BERLUSCONI AL QUIRINALE?

La pigrizia mi ha trattenuto dallo scriverne, e poi Michele Gambino lo dice meglio di come avrei potuto dirlo io.

BERLUSCONI AL QUIRINALE?
B.

"Moltissimi anni fa, quando ero ancora giovane e ingenuamente convinto che svelare verità sui potenti servisse a qualcosa, scrissi insieme a Claudio Fracassi un libro che raccontava la vera storia della straordinaria cavalcata di Silvio Berlusconi, da figlio di un impiegato di banca a padrone del Paese. Lui ci querelò, noi portammo in tribunale i documenti che avevamo utilizzato per scrivere, i suoi avvocati li lessero e decisero che era meglio chiudere la faccenda.

Dopo innumerevoli rinvii causati dalla mole dei suoi impegni, Silvio Berlusconi apparve in aula col suo codazzo di miracolati, si sperticò in lodi per i miei avvocati, fece il piacione con la cancelliera e poi lesse una lettera con cui ci dava atto di aver correttamente esercitato il nostro mestiere. 

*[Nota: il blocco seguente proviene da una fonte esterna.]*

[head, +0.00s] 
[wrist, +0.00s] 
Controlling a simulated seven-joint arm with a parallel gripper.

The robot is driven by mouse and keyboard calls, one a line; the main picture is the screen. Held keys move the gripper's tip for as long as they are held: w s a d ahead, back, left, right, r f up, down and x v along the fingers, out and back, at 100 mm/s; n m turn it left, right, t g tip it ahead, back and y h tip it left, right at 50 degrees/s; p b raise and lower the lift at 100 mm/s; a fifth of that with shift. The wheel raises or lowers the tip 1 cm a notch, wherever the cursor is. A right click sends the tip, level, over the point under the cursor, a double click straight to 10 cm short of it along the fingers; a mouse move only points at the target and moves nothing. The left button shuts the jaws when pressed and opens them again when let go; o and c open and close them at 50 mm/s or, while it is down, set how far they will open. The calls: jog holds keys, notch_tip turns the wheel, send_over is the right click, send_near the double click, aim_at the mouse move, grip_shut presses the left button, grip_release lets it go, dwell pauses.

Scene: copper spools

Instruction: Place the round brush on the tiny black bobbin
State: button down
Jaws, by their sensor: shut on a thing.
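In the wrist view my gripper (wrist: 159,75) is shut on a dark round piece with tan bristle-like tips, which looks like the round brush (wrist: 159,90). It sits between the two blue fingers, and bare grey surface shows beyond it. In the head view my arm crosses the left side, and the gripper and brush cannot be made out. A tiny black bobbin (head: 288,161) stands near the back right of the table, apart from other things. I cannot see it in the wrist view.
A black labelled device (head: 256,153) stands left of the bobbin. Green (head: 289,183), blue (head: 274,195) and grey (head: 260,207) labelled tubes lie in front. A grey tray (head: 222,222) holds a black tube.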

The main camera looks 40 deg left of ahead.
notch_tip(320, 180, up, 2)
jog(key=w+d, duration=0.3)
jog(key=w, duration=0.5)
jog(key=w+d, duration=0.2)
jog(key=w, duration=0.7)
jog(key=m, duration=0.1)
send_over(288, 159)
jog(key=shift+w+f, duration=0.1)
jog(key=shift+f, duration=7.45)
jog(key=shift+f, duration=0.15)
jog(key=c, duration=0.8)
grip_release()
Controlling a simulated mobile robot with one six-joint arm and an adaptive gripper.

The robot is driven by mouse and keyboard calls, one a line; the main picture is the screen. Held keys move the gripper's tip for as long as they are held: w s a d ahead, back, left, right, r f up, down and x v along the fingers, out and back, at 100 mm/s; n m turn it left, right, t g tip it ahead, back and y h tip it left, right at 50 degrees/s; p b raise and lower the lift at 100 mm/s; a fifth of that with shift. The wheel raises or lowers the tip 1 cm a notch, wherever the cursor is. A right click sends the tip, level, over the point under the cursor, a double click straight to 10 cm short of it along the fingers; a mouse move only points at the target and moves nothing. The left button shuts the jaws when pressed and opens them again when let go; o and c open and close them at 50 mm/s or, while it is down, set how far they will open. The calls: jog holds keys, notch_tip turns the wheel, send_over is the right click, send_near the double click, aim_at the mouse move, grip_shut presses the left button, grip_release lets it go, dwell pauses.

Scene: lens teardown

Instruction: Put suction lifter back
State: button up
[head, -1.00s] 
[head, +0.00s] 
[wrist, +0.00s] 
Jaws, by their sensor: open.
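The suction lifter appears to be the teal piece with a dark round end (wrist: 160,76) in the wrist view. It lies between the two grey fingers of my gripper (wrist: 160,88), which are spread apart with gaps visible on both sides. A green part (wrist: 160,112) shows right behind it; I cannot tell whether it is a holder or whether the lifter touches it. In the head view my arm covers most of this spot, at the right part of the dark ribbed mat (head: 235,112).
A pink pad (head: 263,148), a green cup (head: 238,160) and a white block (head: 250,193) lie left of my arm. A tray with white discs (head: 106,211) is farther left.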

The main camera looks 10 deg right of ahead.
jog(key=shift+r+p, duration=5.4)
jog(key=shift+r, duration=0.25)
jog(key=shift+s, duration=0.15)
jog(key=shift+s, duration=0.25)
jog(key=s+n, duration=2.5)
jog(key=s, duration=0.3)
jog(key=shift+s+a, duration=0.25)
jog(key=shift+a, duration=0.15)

Nel libro scrivevamo che l’uomo più potente della nazione aveva investito denari mafiosi, pagava il pizzo ai clan, aveva un braccio destro che dava del tu ai boss, aveva ricevuto finanziamenti dalla P2, faceva scrivere leggi a suo uso e consumo da politici prezzolati e via discorrendo


In qualunque altro grande Paese occidentale, in base alle leggi non scritte dell’etica, dell’onore personale e del gioco democratico, Berlusconi avrebbe dovuto dimettersi un attimo dopo aver riconosciuto che non eravamo due pericolosi diffamatori ma due onesti giornalisti. Noi però eravamo in Italia. 
Questa vecchia storia mi è tornata in mente perché si è ripetuta quasi uguale pochi giorni fa: la Cassazione ha definitivamente assolto altri due biografi di Berlusconi, il magistrato Luca Tescaroli e il giornalista Ferruccio Pinotti, dall’accusa di aver diffamato il cavaliere e la Fininvest. Nel loro libro, avevano scritto che a partire dal 1974, e per molti anni, le aziende del cavaliere avevano pagato una specie di contributo volontario periodico di 200 milioni di lire, prima a Bontade e poi a Riina

Come nel caso della nostra assoluzione, la notizia è passata quasi sotto silenzio. Ancora una volta il fatto che l’uomo più potente d’Italia abbia intrattenuto rapporti di ottimo vicinato con gli assassini di Falcone e Borsellino non interessa allo stesso popolo che ogni anno si commuove, o immagina di farlo, agli anniversari di Falcone e Borsellino

Pasolini sbagliava nel dire che l’Italia è un Paese senza memoria: al contrario, la maggioranza del Paese ha una memoria antica, strisciante e sorda; si specchia e si riconosce in chiunque incarni l’uomo di Machiavelli, meglio ancora se nella simpatica versione portata al cinema da Alberto Sordi; il nostro eroe non è chi rispetta le leggi o le fa osservare, ma chi le elude o le infrange, a patto che non si faccia beccare.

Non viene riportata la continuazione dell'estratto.